Of the lines listed below, return exactly those that run from the line containing "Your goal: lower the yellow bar" through the line containing "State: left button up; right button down", both included.
##############################
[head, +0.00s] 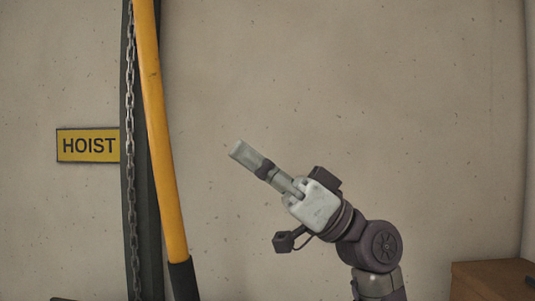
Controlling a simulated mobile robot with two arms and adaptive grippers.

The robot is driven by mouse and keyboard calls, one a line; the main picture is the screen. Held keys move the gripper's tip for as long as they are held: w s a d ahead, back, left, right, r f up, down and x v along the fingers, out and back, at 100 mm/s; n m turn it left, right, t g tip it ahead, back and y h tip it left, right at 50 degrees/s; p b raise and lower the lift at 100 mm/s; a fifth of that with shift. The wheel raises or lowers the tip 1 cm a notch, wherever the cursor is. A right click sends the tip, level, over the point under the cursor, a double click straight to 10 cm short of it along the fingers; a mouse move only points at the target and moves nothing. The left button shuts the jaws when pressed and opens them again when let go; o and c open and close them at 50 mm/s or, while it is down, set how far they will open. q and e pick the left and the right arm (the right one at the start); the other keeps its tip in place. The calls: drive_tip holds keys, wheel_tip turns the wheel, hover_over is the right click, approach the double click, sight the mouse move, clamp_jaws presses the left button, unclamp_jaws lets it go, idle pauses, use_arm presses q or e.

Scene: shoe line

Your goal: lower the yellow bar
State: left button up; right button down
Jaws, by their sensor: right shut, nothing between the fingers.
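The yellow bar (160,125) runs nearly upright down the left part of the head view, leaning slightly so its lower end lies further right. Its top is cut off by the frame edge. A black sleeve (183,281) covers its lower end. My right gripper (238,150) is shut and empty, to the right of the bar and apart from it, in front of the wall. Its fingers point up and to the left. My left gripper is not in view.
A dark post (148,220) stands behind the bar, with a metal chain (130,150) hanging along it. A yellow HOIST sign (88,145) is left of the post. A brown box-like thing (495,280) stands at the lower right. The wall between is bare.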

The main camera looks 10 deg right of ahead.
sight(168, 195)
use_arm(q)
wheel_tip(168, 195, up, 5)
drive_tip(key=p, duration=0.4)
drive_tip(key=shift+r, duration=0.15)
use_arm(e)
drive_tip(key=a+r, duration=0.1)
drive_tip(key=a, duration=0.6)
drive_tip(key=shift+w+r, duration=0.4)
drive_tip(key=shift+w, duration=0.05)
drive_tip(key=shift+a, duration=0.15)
##############################
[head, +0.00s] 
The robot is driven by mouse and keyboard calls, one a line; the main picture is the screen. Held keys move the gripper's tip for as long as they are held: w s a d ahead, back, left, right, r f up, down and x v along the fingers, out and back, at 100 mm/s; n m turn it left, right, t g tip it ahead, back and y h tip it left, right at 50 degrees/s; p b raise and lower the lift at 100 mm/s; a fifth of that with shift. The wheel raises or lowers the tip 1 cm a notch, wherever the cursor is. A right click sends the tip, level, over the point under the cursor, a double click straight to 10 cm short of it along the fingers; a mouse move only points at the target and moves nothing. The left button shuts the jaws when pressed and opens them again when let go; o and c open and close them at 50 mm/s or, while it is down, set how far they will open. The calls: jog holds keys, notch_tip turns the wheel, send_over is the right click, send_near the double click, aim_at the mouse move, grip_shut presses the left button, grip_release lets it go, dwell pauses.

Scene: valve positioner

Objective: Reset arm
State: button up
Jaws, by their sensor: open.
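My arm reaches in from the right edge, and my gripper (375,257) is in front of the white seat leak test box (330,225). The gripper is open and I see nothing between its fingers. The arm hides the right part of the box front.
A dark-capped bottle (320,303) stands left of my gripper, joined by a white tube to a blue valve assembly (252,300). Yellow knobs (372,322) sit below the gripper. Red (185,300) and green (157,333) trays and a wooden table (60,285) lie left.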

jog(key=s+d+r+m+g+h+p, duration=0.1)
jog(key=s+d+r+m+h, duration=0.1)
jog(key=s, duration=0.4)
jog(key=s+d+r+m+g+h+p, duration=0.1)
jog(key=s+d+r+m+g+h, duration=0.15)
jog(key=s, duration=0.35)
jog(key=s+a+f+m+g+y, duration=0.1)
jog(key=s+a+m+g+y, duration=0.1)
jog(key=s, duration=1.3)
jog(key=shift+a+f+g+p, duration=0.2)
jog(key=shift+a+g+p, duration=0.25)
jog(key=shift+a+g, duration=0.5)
##############################
_Complete output_
Your goal: lower the yellow bar
State: left button up; right button down

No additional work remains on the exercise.